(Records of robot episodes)

----

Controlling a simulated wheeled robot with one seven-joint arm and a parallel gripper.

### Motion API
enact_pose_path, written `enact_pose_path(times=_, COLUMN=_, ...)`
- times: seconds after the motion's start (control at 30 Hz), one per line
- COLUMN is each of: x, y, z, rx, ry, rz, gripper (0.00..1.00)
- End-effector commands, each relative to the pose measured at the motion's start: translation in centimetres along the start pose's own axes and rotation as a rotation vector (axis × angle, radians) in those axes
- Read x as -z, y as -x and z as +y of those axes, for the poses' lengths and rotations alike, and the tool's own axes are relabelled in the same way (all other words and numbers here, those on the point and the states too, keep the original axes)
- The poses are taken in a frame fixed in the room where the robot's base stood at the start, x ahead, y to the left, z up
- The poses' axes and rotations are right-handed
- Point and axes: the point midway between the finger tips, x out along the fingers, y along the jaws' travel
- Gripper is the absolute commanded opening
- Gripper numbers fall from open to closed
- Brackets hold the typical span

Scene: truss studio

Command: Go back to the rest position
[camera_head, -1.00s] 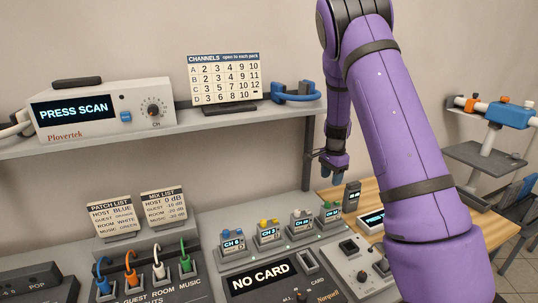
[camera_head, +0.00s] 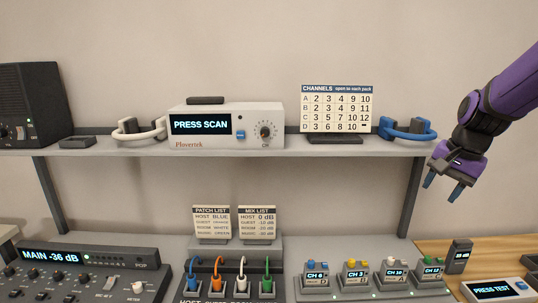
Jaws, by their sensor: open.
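My gripper (camera_head: 445,183) is at the right of the head view, at the end of the purple arm (camera_head: 505,100). Its two blue-tipped fingers are apart and point down, with nothing between them. It hangs in the air just right of the shelf's right end, above the wooden table (camera_head: 432,248) and the row of belt packs (camera_head: 375,274). It looks clear of all of them.
The shelf (camera_head: 230,148) bears a scanner (camera_head: 227,125) reading PRESS SCAN, a channels board (camera_head: 337,108), a white headset (camera_head: 139,130), a blue headset (camera_head: 407,130) and a black speaker (camera_head: 32,103). Below are a mixer (camera_head: 85,275), patch cables (camera_head: 229,280) and a tester (camera_head: 500,290) reading PRESS TEST.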

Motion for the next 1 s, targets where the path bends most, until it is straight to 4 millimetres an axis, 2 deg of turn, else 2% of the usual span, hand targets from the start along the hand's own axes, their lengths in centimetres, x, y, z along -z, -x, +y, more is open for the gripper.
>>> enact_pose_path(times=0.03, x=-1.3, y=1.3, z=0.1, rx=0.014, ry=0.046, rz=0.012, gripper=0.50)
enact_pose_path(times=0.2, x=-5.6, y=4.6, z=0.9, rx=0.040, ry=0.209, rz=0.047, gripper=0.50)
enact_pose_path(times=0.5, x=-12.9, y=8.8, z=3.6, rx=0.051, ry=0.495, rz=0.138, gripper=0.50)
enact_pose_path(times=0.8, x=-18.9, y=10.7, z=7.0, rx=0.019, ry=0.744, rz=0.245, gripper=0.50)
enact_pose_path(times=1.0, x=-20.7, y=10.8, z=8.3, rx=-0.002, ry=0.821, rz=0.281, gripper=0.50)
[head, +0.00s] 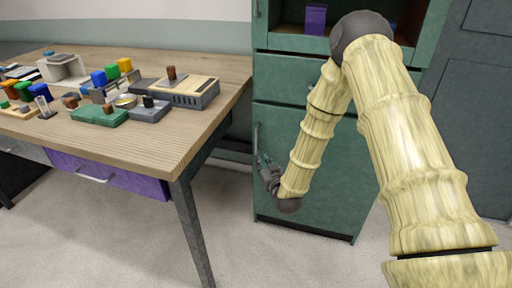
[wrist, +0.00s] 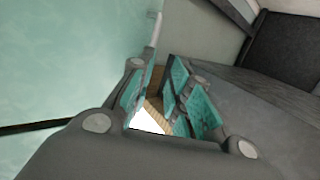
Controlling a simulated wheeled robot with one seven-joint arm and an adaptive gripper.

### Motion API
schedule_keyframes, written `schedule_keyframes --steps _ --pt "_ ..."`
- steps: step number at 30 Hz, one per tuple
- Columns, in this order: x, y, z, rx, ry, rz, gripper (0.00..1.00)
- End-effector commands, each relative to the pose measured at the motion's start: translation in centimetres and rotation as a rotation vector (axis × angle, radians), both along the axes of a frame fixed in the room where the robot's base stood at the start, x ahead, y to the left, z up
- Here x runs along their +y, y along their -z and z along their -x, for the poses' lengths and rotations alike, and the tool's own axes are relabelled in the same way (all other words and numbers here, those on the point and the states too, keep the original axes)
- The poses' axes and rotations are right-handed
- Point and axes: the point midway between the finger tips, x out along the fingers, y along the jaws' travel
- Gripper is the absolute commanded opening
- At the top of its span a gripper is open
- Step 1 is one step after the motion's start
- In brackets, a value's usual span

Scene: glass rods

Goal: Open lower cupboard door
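The lower cupboard door (head: 335,165) is the green front panel below a drawer in the head view, and it looks shut. Its upright handle (head: 256,138) is at the door's left edge. My gripper (head: 264,165) is at that left edge, just below the visible part of the handle. In the wrist view, the pale door face (wrist: 60,60) fills the left, and a light handle bar (wrist: 153,32) runs down behind the left finger. My gripper's teal fingers (wrist: 155,92) stand apart with a gap between them. I cannot tell whether the handle's lower end lies between them.
A wooden table (head: 210,62) stands left of the cupboard, with blocks and small devices on it and a purple drawer (head: 110,177) below. Its dark leg (head: 192,230) is near my gripper. An open shelf (head: 290,45) is above. The floor (head: 250,262) before the cupboard is clear.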

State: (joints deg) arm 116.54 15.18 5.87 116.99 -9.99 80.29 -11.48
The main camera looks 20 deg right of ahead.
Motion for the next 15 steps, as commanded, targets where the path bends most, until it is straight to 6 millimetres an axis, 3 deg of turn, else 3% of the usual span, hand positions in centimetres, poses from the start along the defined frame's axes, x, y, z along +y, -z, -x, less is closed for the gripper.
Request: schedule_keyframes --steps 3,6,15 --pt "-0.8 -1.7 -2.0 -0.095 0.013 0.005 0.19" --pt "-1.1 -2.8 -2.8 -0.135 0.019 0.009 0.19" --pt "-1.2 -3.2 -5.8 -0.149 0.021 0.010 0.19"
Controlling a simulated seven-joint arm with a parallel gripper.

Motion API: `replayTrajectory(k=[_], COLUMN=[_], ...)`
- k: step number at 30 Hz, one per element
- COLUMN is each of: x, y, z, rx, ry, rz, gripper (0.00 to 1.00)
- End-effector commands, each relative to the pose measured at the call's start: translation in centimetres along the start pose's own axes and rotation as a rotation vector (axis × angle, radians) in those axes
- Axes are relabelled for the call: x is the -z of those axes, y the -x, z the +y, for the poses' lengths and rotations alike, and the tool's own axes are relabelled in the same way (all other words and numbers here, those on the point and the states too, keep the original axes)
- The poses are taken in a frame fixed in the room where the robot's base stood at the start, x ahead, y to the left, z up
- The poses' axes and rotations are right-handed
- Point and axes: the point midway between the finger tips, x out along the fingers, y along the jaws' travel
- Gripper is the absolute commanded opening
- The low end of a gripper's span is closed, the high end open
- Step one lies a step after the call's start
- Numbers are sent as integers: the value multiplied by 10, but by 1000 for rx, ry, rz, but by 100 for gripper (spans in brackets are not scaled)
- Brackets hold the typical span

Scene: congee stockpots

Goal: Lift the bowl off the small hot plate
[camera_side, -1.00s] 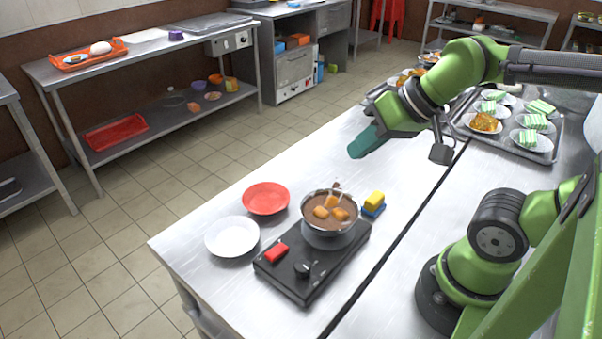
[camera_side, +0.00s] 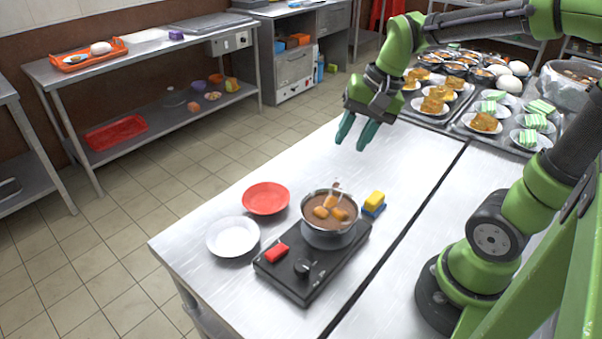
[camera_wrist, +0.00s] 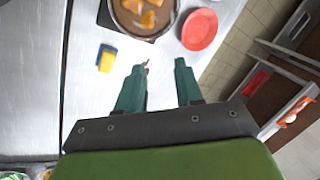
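The bowl (camera_side: 329,232) is metal and holds brown liquid with orange chunks. It sits on the small black hot plate (camera_side: 325,276), which has a red block and a dark knob on top. In the wrist view, the bowl (camera_wrist: 168,30) is cut off at the top edge, with a corner of the hot plate (camera_wrist: 107,17) beside it. My gripper (camera_side: 352,145) is open and empty, above the table behind the bowl and well apart from it. In the wrist view, its fingers (camera_wrist: 160,68) are spread and point toward the bowl.
A red plate (camera_side: 266,198) and a white plate (camera_side: 232,237) lie left of the hot plate. A yellow-and-blue sponge (camera_side: 374,203) lies just right of the bowl. A small reddish thing (camera_side: 337,185) shows behind the bowl. Trays of food (camera_side: 462,130) stand at the back right.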

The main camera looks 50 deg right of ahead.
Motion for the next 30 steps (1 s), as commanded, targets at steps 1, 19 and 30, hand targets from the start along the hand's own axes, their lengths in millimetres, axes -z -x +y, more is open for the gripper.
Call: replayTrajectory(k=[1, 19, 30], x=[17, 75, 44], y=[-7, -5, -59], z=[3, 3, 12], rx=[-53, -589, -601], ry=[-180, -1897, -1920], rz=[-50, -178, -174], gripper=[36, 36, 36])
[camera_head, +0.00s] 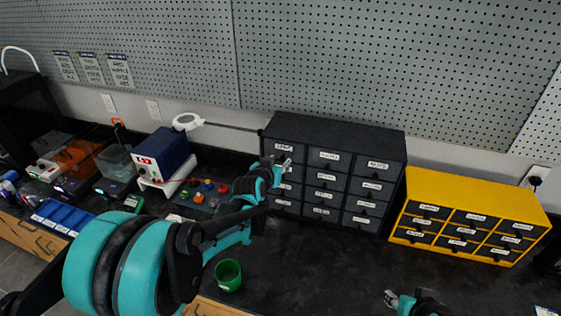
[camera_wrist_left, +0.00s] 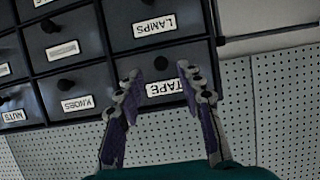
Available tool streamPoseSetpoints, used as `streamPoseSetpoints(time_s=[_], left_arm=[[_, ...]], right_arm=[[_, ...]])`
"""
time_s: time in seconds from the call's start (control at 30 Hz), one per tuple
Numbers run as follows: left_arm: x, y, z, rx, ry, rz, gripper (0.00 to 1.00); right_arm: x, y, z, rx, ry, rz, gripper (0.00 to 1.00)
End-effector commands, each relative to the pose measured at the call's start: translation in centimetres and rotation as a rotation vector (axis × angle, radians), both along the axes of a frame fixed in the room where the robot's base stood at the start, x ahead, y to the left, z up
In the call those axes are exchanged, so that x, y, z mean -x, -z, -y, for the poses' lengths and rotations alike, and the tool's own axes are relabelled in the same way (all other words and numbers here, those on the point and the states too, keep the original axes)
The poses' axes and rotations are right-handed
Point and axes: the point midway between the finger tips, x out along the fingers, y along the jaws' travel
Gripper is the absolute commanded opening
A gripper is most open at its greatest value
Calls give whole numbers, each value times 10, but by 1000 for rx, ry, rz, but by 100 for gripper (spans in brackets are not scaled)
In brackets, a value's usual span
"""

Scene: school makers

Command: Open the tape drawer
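The tape drawer (camera_head: 284,149) is the top-left drawer of a dark cabinet in the head view, and it looks shut. The left wrist view shows the cabinet upside down, with the TAPE label (camera_wrist_left: 166,87) and the drawer's dark knob (camera_wrist_left: 161,62). My left gripper (camera_head: 284,167) is in front of the cabinet's left column. Its fingers (camera_wrist_left: 158,72) are apart in the left wrist view, one on each side of the knob; I cannot tell whether they touch it. My right gripper (camera_head: 391,298) is at the bottom edge, far from the cabinet, and only partly in view.
The dark cabinet (camera_head: 340,128) has several other labelled drawers. A yellow drawer cabinet (camera_head: 480,195) stands to its right. A green cup (camera_head: 228,275) stands on the black bench (camera_head: 310,265). A blue power unit (camera_head: 161,152) and a magnifier lamp (camera_head: 188,121) are to the left.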

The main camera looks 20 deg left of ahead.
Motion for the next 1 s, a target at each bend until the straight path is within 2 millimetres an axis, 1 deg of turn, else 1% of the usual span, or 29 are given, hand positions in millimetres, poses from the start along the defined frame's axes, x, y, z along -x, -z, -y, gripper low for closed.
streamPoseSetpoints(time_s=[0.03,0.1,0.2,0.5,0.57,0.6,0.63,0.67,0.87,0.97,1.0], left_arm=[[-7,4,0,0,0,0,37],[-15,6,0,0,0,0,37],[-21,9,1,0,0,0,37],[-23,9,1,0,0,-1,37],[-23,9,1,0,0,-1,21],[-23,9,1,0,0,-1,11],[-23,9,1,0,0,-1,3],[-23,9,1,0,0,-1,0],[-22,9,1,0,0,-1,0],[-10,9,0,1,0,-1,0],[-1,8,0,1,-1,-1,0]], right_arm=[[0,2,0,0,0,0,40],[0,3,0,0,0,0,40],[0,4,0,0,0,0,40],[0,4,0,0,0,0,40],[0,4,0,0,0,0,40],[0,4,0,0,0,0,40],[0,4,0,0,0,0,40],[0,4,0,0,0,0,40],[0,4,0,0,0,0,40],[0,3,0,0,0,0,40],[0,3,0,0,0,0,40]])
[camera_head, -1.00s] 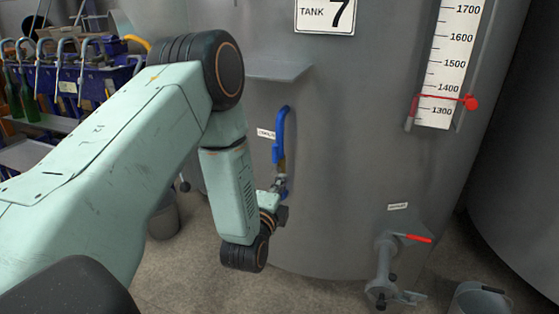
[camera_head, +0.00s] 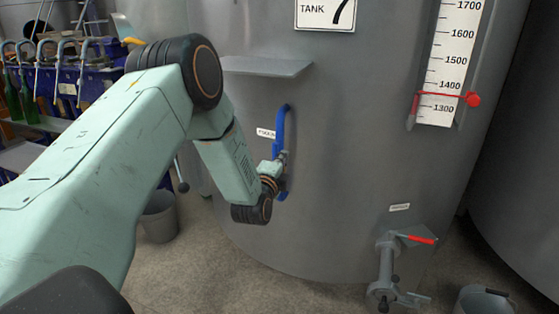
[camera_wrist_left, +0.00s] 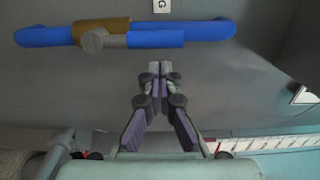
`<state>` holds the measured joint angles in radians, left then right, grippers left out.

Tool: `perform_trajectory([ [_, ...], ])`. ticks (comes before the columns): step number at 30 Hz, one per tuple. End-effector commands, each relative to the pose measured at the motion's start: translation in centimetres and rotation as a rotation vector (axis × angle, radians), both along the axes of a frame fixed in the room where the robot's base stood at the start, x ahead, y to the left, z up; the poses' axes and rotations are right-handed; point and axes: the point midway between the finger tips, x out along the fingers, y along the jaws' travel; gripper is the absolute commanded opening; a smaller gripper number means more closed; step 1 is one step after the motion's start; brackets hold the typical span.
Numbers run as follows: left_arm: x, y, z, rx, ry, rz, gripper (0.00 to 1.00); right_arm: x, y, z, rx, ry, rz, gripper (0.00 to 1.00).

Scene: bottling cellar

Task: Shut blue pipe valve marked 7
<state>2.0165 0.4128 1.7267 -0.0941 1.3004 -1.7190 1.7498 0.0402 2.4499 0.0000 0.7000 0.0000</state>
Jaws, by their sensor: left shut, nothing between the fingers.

----

> _Required work_:
Your task is to list each line of the records with the word "seven".

> _Result of this exercise_:
Controlling a simulated wheeled robot with one seven-joint arm and a parallel gripper.
Controlling a simulated wheeled robot with one seven-joint arm and an adaptive gripper.
Controlling a simulated seven-joint arm with a parallel gripper.

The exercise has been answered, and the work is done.